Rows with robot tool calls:
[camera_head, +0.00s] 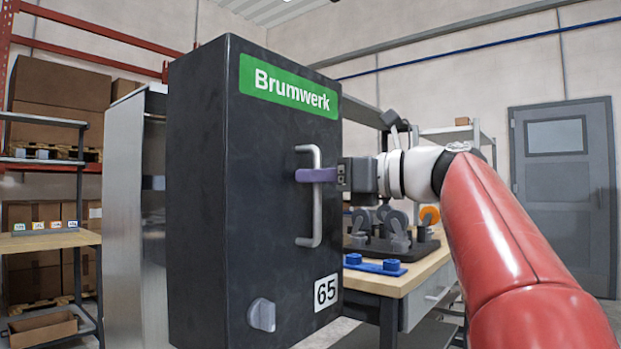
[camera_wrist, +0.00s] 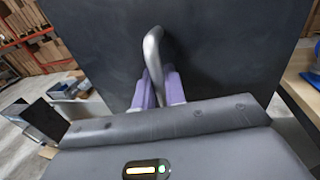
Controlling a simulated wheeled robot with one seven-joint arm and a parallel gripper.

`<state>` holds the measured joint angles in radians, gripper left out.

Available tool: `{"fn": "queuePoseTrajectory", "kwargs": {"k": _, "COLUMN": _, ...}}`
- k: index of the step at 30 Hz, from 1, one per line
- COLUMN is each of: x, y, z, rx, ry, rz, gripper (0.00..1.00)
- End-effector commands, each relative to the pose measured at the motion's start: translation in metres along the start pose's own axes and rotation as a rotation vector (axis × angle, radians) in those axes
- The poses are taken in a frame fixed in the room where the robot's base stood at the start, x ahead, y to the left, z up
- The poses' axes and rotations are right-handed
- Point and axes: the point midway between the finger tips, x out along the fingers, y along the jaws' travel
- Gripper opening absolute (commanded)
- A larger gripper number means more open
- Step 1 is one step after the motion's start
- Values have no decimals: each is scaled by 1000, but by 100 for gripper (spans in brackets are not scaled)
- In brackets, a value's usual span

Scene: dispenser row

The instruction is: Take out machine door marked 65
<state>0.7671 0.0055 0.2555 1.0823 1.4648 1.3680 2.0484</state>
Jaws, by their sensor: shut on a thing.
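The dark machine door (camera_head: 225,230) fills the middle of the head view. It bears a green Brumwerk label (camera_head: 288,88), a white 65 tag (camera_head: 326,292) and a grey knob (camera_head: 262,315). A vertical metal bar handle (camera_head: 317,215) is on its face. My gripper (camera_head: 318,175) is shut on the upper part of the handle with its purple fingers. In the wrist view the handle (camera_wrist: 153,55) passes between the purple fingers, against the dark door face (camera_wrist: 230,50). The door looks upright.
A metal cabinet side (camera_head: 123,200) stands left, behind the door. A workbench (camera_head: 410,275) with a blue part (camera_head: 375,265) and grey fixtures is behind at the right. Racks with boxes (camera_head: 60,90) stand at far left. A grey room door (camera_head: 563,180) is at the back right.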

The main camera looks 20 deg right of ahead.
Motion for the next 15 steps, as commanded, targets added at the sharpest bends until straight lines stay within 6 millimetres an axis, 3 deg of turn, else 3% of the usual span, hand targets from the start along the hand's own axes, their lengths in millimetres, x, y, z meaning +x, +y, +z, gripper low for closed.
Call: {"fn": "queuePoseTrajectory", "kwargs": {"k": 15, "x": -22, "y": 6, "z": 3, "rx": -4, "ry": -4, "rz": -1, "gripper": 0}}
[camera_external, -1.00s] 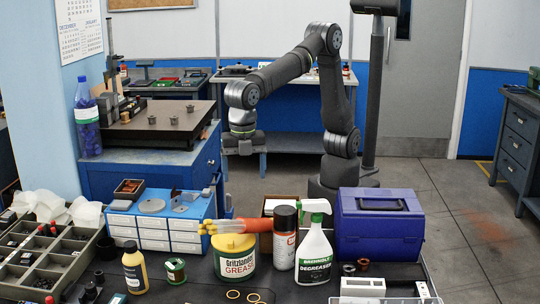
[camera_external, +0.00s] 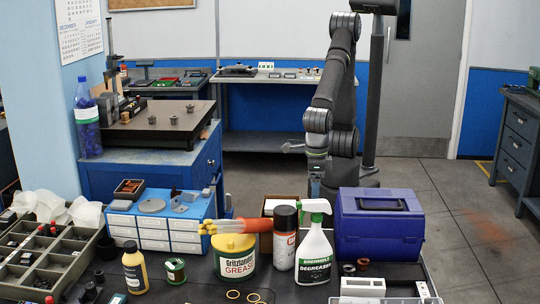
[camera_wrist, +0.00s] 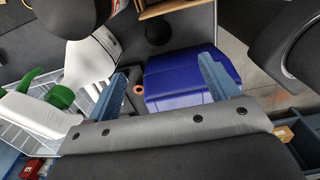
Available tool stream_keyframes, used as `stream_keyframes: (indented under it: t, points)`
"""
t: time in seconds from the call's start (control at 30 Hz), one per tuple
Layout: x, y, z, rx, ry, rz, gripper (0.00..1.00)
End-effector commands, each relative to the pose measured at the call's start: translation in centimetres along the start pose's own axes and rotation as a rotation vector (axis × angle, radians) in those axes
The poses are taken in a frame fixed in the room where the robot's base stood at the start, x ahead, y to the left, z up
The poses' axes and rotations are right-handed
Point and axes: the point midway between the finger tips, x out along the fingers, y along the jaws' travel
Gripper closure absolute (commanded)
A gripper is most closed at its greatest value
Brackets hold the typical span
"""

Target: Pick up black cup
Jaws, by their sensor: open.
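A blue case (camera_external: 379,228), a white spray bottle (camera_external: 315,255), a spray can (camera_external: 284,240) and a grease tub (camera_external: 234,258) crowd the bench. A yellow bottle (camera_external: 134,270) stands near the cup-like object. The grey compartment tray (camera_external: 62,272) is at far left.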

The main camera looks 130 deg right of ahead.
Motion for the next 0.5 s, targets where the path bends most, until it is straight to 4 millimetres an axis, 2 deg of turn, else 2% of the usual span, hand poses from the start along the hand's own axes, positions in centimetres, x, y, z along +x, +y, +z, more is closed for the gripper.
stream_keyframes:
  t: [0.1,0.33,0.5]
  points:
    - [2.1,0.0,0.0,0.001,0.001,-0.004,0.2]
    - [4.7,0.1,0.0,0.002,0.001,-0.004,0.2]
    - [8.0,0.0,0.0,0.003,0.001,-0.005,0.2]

==

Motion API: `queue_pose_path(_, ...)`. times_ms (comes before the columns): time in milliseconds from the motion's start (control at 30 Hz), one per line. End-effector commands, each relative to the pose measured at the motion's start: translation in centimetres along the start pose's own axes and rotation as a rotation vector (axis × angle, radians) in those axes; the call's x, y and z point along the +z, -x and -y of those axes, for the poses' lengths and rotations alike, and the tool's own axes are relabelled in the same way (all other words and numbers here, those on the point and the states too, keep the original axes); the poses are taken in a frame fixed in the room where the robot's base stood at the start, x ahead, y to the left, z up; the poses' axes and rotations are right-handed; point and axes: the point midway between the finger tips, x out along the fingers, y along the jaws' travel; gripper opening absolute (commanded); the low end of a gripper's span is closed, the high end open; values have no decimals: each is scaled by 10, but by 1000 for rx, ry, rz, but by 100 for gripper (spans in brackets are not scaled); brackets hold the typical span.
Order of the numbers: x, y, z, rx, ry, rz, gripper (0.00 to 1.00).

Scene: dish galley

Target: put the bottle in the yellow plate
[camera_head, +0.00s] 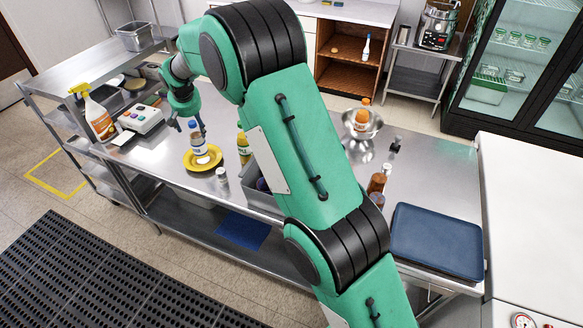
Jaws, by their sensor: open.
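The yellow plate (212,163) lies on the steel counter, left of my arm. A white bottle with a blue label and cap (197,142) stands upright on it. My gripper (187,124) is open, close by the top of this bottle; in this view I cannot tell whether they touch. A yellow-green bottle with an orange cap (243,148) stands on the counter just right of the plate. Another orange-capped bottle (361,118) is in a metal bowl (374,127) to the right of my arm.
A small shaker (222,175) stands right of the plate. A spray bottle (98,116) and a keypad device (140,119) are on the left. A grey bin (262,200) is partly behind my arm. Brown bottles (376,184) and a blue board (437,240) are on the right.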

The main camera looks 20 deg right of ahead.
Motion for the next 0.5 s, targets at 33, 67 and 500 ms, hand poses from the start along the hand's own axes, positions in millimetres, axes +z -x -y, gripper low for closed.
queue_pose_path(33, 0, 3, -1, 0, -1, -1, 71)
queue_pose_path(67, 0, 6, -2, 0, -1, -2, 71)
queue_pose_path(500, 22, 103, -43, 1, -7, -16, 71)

- [What this task involves] From the records above, quote word for word only the lines beginning at the line that has "- In brackets, a value's usual span" and stopping after the line that has "[camera_external, -1.00s]". Omit the pictures.

- [Answer to the problem]
- In brackets, a value's usual span

Scene: dispenser row

The instruction is: Take out machine door marked 65
<state>0.7671 0.0055 0.2555 1.0823 1.4648 1.3680 2.0484</state>
Jaws, by their sensor: shut on a thing.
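The dark machine door (camera_head: 225,230) fills the middle of the head view. It bears a green Brumwerk label (camera_head: 288,88), a white 65 tag (camera_head: 326,292) and a grey knob (camera_head: 262,315). A vertical metal bar handle (camera_head: 317,215) is on its face. My gripper (camera_head: 318,175) is shut on the upper part of the handle with its purple fingers. In the wrist view the handle (camera_wrist: 153,55) passes between the purple fingers, against the dark door face (camera_wrist: 230,50). The door looks upright.
A metal cabinet side (camera_head: 123,200) stands left, behind the door. A workbench (camera_head: 410,275) with a blue part (camera_head: 375,265) and grey fixtures is behind at the right. Racks with boxes (camera_head: 60,90) stand at far left. A grey room door (camera_head: 563,180) is at the back right.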

The main camera looks 20 deg right of ahead.
Motion for the next 15 steps, as commanded, targets added at the sharpest bends until straight lines stay within 6 millimetres an axis, 3 deg of turn, else 3% of the usual span, hand targets from the start along the hand's own axes, their lengths in millimetres, x, y, z meaning +x, +y, +z, gripper low for closed.
Call: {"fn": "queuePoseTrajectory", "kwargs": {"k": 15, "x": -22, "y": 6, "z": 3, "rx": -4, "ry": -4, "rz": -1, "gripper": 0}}
[camera_external, -1.00s] 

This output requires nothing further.